As you have noticed in the last two examples we use NOLOCK hint without WITH keyword. READUNCOMMITTED, READPAST and some other table hints also work with and without the WITH keyword. However, the missing WITH keyword will be depreciated in the future versions of Microsoft SQL Server, so Microsoft recommends using the WITH keyword with table hints in your code  It is important to note that the NOLOCK(READUNCOMMITTED) hint applies only to data locks. When a table schema is being modified by another transaction (a schema modification (Sch-M) lock exists on the table), queries even with the NOLOCK hint are blocked:

USE TestDB
GO

BEGIN TRANSACTION

ALTER TABLE TestTable ADD NewValue CHAR(1)

WAITFOR DELAY '00:00:05'

ROLLBACK

First we will run the query above and while it is running we will start the query below: 

USE TestDB
GO

SELECT * FROM TestTable (NOLOCK)

We will see that the second query waits until the first one is finished and then return the result. In addition, it will be useful to know that for target tables of INSERT, UPDATE, DELETE or MERGE statements NOLOCK(READUNCOMMITTED) table hint cannot be used.

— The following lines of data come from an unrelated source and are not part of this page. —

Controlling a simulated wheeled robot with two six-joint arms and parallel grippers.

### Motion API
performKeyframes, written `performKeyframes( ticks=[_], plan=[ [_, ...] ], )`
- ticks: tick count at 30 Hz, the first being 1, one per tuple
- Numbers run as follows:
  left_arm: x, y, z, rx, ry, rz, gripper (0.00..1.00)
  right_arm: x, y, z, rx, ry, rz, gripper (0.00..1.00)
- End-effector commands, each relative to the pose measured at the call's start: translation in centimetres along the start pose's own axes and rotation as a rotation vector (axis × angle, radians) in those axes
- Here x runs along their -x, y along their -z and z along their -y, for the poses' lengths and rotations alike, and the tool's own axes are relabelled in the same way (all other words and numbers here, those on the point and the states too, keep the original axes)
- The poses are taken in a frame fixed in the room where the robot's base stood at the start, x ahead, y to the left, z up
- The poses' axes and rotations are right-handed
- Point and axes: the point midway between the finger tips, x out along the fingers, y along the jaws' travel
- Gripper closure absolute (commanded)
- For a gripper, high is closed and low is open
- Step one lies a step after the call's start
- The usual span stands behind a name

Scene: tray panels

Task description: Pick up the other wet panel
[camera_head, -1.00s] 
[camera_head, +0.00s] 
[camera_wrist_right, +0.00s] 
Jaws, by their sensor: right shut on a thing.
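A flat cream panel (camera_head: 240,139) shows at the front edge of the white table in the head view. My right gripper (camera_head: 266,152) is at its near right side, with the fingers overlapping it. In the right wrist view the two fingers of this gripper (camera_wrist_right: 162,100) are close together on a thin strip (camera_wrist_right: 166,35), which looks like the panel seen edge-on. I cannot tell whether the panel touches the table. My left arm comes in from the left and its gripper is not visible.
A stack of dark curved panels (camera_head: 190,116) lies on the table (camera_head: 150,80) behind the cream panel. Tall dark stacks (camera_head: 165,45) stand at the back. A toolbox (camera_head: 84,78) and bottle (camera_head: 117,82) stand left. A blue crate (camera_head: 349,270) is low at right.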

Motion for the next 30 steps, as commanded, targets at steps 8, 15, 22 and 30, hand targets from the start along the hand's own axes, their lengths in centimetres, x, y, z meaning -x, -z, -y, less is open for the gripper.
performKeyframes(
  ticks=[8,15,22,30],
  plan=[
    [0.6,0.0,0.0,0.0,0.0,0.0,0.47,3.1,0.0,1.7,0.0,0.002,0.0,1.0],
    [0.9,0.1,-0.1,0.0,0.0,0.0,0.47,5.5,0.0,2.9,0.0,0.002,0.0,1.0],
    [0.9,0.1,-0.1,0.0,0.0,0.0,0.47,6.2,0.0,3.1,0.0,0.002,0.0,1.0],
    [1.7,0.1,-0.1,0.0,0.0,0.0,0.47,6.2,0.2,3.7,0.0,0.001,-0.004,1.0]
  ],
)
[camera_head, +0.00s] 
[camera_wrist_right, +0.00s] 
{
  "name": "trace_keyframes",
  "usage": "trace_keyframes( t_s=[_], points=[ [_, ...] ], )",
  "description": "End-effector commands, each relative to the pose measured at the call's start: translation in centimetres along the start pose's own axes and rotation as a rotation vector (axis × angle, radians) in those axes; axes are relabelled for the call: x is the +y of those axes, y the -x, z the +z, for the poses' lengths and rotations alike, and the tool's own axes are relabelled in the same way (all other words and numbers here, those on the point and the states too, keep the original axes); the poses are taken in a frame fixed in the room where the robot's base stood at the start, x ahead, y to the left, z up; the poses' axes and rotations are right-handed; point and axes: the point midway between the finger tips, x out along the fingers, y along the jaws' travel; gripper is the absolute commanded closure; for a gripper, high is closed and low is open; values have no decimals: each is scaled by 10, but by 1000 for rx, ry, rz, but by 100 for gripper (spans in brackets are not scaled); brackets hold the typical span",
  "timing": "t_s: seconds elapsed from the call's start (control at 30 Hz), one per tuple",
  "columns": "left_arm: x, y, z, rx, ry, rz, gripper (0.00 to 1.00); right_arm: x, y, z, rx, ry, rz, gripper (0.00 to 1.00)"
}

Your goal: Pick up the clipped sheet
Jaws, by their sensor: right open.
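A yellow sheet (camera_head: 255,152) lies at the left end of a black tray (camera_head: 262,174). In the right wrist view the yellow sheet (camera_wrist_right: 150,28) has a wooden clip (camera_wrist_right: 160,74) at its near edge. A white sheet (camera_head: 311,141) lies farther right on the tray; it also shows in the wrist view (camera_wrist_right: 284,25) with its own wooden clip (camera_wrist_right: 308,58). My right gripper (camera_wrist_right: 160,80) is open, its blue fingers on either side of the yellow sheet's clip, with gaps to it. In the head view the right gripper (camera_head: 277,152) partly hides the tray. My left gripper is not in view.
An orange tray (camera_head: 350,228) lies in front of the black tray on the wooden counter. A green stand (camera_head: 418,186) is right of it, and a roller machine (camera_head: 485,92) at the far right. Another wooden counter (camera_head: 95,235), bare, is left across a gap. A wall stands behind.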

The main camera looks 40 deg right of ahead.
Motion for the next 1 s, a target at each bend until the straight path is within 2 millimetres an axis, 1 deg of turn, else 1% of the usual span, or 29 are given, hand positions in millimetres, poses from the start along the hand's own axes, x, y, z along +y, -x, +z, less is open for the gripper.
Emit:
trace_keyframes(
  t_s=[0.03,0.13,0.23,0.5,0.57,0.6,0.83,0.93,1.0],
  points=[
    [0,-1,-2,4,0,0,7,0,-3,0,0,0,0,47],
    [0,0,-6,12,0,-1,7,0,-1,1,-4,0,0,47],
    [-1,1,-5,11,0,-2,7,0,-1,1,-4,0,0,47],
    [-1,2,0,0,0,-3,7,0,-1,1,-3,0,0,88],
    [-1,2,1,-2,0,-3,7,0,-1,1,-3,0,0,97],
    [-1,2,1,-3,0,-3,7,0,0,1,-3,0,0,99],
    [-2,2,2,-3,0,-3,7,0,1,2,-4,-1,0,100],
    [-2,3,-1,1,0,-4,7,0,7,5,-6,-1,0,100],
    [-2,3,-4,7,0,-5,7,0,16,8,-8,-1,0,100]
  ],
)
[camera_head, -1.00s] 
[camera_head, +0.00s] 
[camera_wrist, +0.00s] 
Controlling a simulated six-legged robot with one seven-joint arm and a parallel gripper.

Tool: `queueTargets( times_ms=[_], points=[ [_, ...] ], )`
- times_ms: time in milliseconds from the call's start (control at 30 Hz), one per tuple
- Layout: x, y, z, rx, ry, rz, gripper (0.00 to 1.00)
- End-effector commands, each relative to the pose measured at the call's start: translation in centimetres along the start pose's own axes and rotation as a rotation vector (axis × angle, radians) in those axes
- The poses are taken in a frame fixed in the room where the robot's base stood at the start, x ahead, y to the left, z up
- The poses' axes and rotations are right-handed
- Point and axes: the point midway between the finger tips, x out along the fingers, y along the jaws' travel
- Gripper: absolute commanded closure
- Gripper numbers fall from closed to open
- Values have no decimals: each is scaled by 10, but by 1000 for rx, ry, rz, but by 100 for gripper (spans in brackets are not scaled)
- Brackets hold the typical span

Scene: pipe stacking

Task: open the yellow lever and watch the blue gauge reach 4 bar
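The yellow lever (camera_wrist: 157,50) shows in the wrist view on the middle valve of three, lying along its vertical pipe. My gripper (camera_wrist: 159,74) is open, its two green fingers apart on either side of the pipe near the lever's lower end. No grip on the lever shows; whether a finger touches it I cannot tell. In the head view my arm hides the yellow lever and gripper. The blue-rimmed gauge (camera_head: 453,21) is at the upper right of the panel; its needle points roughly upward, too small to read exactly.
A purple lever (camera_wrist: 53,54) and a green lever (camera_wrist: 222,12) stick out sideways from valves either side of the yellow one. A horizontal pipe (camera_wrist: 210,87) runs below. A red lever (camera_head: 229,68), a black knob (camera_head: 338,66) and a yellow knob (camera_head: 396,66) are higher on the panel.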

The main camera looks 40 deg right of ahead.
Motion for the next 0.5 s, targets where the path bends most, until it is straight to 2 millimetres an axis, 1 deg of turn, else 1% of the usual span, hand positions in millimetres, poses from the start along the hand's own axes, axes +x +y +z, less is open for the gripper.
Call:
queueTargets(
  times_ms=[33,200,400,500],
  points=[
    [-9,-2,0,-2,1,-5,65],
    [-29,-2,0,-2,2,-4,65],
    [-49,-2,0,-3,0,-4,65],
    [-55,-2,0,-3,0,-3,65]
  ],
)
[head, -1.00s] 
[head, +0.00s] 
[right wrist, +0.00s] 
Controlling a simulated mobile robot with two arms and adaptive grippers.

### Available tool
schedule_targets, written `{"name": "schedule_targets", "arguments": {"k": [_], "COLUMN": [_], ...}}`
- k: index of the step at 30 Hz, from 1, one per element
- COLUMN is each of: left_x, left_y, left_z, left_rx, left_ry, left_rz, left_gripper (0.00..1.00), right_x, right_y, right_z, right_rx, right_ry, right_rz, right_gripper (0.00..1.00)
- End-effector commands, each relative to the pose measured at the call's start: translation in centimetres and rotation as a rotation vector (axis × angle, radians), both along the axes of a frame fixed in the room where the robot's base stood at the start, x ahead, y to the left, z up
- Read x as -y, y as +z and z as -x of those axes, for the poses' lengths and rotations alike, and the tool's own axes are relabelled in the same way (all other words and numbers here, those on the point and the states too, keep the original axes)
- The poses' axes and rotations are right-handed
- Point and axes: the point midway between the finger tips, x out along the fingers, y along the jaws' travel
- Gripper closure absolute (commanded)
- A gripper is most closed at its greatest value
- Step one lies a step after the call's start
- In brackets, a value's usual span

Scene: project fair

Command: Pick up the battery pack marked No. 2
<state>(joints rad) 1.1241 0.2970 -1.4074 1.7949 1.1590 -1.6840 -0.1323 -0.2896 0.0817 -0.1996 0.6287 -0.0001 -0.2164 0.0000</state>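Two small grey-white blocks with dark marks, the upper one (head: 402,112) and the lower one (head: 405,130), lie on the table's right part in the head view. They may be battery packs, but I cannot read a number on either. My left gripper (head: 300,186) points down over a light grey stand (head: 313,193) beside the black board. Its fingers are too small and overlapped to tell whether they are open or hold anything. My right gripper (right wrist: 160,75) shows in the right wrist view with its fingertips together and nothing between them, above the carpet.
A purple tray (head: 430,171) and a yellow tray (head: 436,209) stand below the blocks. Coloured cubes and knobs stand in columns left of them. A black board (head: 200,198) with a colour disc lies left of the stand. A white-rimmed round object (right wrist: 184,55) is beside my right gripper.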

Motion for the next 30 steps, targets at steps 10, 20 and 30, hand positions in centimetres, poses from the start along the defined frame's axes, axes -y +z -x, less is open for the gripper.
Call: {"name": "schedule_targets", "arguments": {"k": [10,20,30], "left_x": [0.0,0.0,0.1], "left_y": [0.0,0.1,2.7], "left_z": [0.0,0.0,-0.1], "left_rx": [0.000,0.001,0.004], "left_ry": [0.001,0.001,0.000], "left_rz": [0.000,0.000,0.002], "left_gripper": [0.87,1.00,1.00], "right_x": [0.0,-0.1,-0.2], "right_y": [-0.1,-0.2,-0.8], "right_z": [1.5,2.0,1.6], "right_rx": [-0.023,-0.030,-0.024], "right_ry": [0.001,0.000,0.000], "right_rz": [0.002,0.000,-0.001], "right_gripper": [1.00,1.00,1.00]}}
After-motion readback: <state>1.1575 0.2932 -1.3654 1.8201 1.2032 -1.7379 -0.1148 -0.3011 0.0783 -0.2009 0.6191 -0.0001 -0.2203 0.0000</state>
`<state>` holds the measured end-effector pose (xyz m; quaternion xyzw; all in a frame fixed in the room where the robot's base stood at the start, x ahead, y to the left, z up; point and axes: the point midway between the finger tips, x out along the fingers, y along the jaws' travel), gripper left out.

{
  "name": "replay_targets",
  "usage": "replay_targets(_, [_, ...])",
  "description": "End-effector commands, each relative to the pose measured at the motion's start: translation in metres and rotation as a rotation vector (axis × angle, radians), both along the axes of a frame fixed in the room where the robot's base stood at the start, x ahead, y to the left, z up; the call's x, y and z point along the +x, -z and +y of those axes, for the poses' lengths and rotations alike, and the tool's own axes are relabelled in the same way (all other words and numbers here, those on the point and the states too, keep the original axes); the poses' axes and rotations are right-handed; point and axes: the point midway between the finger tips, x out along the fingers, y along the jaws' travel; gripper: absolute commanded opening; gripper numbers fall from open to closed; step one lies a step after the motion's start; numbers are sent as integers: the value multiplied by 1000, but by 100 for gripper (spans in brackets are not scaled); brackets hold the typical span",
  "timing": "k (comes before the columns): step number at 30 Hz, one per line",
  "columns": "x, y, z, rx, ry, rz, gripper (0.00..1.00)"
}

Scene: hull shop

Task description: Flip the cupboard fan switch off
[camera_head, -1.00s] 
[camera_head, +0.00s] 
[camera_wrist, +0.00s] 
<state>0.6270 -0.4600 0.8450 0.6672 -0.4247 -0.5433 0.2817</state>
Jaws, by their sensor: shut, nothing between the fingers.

SQL Server READPAST Table Hint

When the SQL Server READPAST table hint is used, the database engine does not read rows locked by other transactions. Unlike the NOLOCK table hint, READPAST does not allow dirty reads (according the definition - Dirty Reads occur when transaction reads modified but not yet committed data by other transactions). However, when using the READPAST hint reading incorrect data is also possible, because locked rows are skipped, so we can miss some data which meet our criteria. Now we will illustrate this situation with an example of how locked rows are skipped. We are going to repeat the first example, but in the second query we will use READPAST hint instead of the NOLOCK hint: 

USE TestDB
GO

TRUNCATE TABLE TestTable

INSERT INTO TestTable(ID, Value) 
VALUES (1,'A'),(2,'B'),(3, 'C')

BEGIN TRANSACTION Transaction1
 
 DELETE FROM TestTable 
 WHERE ID=1

 UPDATE TestTable 
 SET Value = 'D'
 WHERE Value='C'

 INSERT INTO TestTable(ID, Value)
 VALUES(4,'E'),(5, 'F')
 GO

 WAITFOR DELAY '00:00:05'

ROLLBACK

The second query is opened in the separate window and is executed after the last DML (INSERT) statement is completed in 'Transaction1': 

USE TestDB
GO

--Query 2
--Executed before ROLLBACK 
SELECT * FROM TestTable (READPAST)

The result shows that only the row with Value = 'B' is selected.  This is because this is the only row that was not modified by 'Transaction1':

only the row with Value = 'B' is selected

Rows which are locked by 'Transaction1' (i.e. ID = 1, 3) have been skipped by the second query. Unlike the NOLOCK hint, the READPAST hint can be used for any table referenced in an UPDATE or DELETE statement. In the example below we can see this behavior. Let's run the query below:

USE TestDB
GO

BEGIN TRANSACTION

 UPDATE TestTable 
 SET Value='N'
 WHERE ID=2

 WAITFOR DELAY '00:00:05'

 ROLLBACK

Run the query below when the first is still running: 

USE TestDB
GO

DELETE 
FROM TestTable WITH (READPAST)  
WHERE ID IN (2,3)

After these queries are completed we select the data from TestTable: 

USE TestDB
GO

SELECT * FROM TestTable

We will see that the only row with ID=3 is deleted, because the row with ID=2 has been locked by the first transaction, so it was missed:

only row with ID=3 is deleted, because the row with ID=2 has been locked by the first transaction, so it was missed

In addition, we cannot specify READPAST hint for tables in the INTO clause of an INSERT statement. We can use READPAST table hint only in transactions with isolation level READ COMMITTED or REPEATABLE READ (it is also possible to use READPAST in transactions with SNAPSHOT isolation level, but in this case READPAST must be used with other table hints that require locks, for example UPDLOCK and HOLDLOCK).

Conclusion

Generally reading any uncommitted data or missing some data during a SELECT statement can cause problems, however Microsoft SQL Server allows this kind of reads by using the NOLOCK (or using READUNCOMMITTED transaction isolation level) and READPAST table hints. These hints should be used carefully and the developer should understand their meaning and behavior to avoid mistakes in the application.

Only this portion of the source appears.